• Written instruction: Read the listing and extract each line that includes the word "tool".

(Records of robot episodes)
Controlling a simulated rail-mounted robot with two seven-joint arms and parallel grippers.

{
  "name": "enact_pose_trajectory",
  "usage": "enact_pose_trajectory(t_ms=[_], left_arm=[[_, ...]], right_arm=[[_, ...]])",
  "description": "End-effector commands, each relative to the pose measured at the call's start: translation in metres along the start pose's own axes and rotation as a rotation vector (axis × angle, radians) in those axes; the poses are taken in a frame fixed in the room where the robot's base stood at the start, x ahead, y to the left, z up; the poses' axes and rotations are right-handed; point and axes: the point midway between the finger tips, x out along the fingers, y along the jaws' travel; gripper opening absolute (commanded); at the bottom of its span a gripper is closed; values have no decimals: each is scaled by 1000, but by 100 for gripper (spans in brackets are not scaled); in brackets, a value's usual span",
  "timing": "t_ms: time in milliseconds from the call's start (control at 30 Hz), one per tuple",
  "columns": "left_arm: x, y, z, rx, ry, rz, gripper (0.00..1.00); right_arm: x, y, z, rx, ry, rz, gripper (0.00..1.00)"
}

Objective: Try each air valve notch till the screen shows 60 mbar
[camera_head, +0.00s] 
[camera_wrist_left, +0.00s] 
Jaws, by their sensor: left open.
...
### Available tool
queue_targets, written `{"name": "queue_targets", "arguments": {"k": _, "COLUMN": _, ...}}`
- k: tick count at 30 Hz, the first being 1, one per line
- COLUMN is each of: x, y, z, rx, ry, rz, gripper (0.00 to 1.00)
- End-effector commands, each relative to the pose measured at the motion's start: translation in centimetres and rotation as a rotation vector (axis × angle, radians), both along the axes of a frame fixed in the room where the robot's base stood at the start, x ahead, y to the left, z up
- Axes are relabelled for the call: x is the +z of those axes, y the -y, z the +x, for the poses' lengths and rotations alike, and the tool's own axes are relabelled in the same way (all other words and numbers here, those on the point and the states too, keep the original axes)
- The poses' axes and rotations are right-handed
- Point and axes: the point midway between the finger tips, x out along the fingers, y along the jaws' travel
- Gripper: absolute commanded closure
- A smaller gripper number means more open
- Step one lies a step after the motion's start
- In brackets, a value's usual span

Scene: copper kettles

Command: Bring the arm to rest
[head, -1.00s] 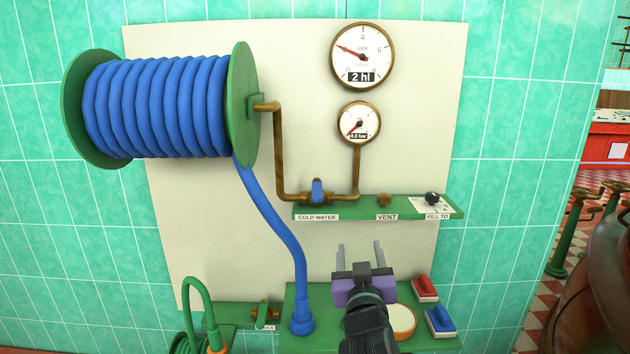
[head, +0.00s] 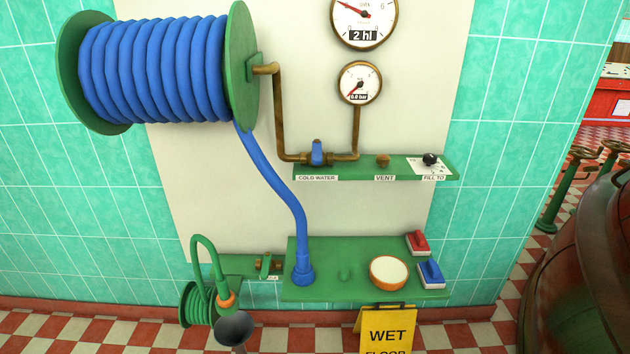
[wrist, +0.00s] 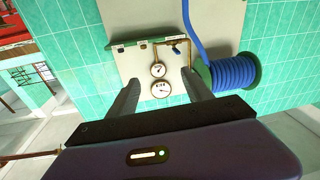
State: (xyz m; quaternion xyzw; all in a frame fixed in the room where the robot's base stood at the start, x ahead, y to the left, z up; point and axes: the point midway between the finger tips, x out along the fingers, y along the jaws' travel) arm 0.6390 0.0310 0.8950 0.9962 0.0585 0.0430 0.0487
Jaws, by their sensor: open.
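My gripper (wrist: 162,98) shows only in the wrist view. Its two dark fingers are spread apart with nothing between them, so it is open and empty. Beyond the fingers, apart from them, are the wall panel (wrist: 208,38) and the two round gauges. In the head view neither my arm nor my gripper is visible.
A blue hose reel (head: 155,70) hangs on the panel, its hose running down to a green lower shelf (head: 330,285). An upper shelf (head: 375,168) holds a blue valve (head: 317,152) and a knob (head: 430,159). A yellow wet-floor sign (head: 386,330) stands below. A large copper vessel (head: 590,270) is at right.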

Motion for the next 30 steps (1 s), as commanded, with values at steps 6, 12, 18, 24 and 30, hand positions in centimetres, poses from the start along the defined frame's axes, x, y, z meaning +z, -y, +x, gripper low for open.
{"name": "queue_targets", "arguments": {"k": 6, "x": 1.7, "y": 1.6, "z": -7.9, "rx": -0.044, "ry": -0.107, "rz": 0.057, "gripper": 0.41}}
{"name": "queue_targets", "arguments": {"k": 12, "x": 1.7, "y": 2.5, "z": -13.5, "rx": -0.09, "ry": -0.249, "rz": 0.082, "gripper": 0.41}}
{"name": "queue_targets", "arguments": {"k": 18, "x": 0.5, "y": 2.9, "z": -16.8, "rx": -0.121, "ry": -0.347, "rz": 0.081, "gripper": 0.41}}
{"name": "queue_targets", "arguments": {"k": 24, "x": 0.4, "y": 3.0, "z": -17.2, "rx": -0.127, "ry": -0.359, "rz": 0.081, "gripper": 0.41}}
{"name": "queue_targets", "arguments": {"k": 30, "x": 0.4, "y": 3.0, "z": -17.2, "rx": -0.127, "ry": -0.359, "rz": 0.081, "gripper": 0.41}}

• The solution:
### Available tool
- Axes are relabelled for the call: x is the +z of those axes, y the -y, z the +x, for the poses' lengths and rotations alike, and the tool's own axes are relabelled in the same way (all other words and numbers here, those on the point and the states too, keep the original axes)

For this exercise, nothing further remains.